Love thy neighbour ‒until they do something really stupid!
A nuisance is created when a person repeatedly allows the escape of noxious things onto someone else’s property: smells, sounds, insects, animals, and many other things can be nuisances if their presence interferes with the reasonable use or enjoyment of another’s property.
Fireworks have to be at the top of the list when it comes to horses and other animals. At best, it is ignorance and at worst, mischief. Launching fireworks in a field close to horses, cattle, or other animals can cause serious suffering. The animals can be hurt from bolting in the dark, breaking through fencing or worse, getting tangling in wire. If they get free, we then have large animals on a dark road, frightened and staring at a pair of headlights.
Everyone must put up with some discomfort caused by the lawful actions of their neighbours. Just because your neighbour has the occasional urge to mow his lawn at 7:00 a.m. on a Saturday does not make him a nuisance. If, however, his acts repeatedly result in noise that causes you to suffer inconvenience and loss of enjoyment of your own property, you can take steps to stop him. Thus, the constant blaring of a loud stereo or the sounds of a horse show with traffic and horses coming and going at all times of the day and night could be actionable in nuisance.
The usual legal remedy for an action in nuisance is the granting of an injunction. This is a court order preventing the wrongdoer from continuing the offensive action that is affecting his neighbours’ property. An injunction requiring a stable to cease creating noise after a certain hour in the day or to stop emitting offensive smells could basically shut down the business. Injunctions can be a very serious problem for stable owners and operators near suburban areas.
There have been cases where terrible smells emanating from a farm have been classified as a nuisance, and an injunction was granted to prevent the farm from emitting such smells. In the case of Atwell v. Knights, the defendant operated a “caged hen-laying business” that consisted of a large number of hens occupying two galvanized iron buildings near a village. The hens were well fed and excreted accordingly. The buildings were ventilated by fans and, unfortunately, the powerful and obnoxious odour emanating from the hen-houses drifted over to the neighbours’ properties. Apparently, barbeques and picnics had to be cut short and windows closed depending on which way the wind was blowing.
The Court decided that the offensive smell was indeed a nuisance and granted an injunction against the defendant, despite the defendant’s request that an injunction be denied on the grounds that the plaintiffs could be compensated by money and that the cost of moving the hen-houses created a hardship against the defendant.
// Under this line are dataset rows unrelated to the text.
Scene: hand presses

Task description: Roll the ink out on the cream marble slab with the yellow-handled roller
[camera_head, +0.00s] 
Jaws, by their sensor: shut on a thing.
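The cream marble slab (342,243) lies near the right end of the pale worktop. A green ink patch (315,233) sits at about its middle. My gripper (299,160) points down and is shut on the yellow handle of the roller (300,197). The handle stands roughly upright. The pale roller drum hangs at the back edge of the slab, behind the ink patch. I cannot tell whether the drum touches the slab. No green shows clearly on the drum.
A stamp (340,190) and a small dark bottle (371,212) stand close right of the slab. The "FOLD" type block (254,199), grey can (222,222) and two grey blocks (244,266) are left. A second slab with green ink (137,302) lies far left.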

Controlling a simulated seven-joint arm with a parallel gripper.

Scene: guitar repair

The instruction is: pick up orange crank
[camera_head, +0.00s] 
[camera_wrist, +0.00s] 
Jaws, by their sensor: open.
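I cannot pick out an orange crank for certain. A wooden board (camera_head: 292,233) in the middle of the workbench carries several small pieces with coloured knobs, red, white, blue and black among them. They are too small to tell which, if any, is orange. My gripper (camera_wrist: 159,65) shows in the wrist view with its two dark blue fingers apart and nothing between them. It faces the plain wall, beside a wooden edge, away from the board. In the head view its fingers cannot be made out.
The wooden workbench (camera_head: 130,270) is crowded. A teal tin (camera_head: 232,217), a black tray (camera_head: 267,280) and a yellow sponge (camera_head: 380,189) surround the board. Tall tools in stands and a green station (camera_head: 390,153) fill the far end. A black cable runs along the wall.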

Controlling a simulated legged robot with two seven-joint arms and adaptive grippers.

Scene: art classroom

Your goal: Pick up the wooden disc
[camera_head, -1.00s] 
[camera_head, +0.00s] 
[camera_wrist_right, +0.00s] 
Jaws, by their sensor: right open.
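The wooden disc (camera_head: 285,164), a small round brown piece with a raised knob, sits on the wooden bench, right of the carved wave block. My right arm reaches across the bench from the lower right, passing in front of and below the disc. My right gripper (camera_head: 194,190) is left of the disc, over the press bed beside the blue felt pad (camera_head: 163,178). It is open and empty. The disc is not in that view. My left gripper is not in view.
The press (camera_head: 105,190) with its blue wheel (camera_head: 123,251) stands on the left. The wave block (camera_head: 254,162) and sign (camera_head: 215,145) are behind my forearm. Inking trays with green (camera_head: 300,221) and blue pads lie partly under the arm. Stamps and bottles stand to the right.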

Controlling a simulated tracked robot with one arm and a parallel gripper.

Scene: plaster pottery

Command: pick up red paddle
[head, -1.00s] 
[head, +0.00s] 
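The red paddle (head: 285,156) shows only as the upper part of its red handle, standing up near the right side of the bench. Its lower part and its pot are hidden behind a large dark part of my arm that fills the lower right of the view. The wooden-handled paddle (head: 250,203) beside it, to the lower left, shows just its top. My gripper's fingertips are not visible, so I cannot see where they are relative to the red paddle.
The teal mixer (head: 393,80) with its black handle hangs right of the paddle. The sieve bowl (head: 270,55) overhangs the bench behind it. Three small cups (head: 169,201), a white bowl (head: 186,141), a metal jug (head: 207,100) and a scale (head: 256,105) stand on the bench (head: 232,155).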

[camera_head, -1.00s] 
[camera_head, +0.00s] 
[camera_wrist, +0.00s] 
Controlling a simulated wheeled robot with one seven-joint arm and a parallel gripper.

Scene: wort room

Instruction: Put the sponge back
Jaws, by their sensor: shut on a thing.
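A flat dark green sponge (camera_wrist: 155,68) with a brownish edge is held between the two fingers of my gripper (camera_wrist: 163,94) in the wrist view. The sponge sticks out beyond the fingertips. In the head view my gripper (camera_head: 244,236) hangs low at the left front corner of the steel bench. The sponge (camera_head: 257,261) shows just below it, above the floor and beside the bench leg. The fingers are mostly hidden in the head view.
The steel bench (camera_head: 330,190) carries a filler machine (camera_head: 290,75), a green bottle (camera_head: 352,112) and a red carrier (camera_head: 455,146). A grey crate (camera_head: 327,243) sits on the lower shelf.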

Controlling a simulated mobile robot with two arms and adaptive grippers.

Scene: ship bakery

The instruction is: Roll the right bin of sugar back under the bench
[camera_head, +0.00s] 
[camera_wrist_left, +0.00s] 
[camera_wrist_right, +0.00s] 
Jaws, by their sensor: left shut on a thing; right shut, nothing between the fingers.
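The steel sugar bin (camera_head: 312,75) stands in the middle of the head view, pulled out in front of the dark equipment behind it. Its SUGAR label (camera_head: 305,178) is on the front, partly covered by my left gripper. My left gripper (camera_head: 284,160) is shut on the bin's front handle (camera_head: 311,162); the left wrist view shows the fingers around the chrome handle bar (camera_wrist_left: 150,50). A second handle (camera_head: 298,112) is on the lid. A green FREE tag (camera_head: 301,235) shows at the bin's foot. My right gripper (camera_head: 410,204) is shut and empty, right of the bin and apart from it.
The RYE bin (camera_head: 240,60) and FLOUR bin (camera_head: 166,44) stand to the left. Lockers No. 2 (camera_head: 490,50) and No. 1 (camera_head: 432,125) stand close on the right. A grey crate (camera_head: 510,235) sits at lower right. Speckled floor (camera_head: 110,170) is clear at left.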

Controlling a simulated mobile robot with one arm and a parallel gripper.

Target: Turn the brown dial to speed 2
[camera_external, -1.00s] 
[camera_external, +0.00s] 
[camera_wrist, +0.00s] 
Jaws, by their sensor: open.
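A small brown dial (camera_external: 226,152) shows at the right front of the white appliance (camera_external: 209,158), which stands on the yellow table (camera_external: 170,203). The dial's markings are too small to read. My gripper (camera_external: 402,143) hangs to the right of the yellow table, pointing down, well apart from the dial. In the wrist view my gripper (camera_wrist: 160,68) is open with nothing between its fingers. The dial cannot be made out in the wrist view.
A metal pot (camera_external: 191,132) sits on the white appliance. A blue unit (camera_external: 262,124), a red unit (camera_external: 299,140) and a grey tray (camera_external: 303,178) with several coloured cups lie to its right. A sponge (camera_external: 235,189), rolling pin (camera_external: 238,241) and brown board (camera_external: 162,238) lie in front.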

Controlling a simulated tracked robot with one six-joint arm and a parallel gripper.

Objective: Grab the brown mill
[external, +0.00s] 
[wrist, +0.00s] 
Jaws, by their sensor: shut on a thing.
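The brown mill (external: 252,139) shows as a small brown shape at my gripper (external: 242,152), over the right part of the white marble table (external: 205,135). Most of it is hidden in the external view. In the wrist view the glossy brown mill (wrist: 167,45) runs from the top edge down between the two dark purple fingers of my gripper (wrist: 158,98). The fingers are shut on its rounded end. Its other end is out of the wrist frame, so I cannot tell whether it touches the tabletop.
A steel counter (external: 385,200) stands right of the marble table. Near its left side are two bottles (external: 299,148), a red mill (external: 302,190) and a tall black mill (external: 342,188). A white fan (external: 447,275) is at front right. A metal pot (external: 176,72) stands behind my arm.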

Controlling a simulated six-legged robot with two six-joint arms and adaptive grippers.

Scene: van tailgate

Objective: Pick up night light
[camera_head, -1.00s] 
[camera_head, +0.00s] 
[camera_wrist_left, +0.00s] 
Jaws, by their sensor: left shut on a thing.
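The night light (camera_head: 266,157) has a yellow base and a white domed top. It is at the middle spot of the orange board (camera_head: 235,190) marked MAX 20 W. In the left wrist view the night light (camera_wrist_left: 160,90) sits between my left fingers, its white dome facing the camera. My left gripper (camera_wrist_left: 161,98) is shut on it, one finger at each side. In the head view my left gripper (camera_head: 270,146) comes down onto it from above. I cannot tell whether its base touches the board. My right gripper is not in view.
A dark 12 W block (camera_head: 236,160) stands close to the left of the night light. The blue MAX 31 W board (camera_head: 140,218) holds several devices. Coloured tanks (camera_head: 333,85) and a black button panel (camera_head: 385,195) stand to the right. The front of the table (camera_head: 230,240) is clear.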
In 2007, four week-long equestrian events took place on a farm in Halton Hills. Surrounding neighbours complained that the events created noise which interfered with the reasonable enjoyment of their respective properties. In 2008, the neighbours appealed a decision approving six equestrian events on the same property, Darcie v. Niagara Escarpment Commission. The common law prevents people from creating noise which interferes with the reasonable enjoyment of another’s property. However, a municipal by-law was more restrictive and prevented noise disturbing the ‘peace, quiet, comfort, rest, and enjoyment’ of another’s property.
Despite the more restrictive requirements in the by-law, the neighbours’ appeal was still denied due to the noise prevention measures taken by the hosts. These measures included reducing the hours of the event from 8:00 a.m. to 7:00 p.m. and limiting the amount of speaker announcements by replacing certain announcements with chalk-board directions. Courts will consider the nuisance’s frequency, duration, and degree of impact on a case-by-case basis.
In a Nova Scotia case, O’Regan v. Bresson, the Court raised an interesting point regarding nuisance which still remains good law in Canada. The fact that a complainant purchases property on which a nuisance is already being committed does not prevent him from pursuing a legal remedy; i.e. just because he “comes to” the nuisance does not prevent him from recovering damages. So the fact that your stable operation is there before the subdivision was even built does you little good in a suit for nuisance.
Fortunately, statutes have been enacted in Ontario and elsewhere that protect farmers. The Farming and Food Production Protection Act, 1998, addresses some of the issues that arise from the competing interests of agricultural operations and adjacent properties. Farmers are protected from nuisance complaints made by neighbours, provided they are following normal farm practices. No municipal by-law can be passed to restrict a normal farm practice carried on as part of an “agricultural operation”. In addition, OMAFRA has set up the Normal Farm Practices Protection Board (NFPPB) to protect farmers from unreasonable nuisance complaints. This includes a detailed complaints procedure for resolving nuisance complaints, including odour, noise, dust, flies, smoke, light, and vibration, through negotiation, mediation, and if necessary, a decision of the Board. For more information, go to the Ontario government’s Citizen’s Guide to the NFPPB.
Other provinces have statutes that provide protection to horse farms. In Prince Edward Island’s Farm Practices Act, “agricultural operation” explicitly includes the act of “raising or keeping livestock, including poultry and horses” when done in “the expectation of gain or reward.”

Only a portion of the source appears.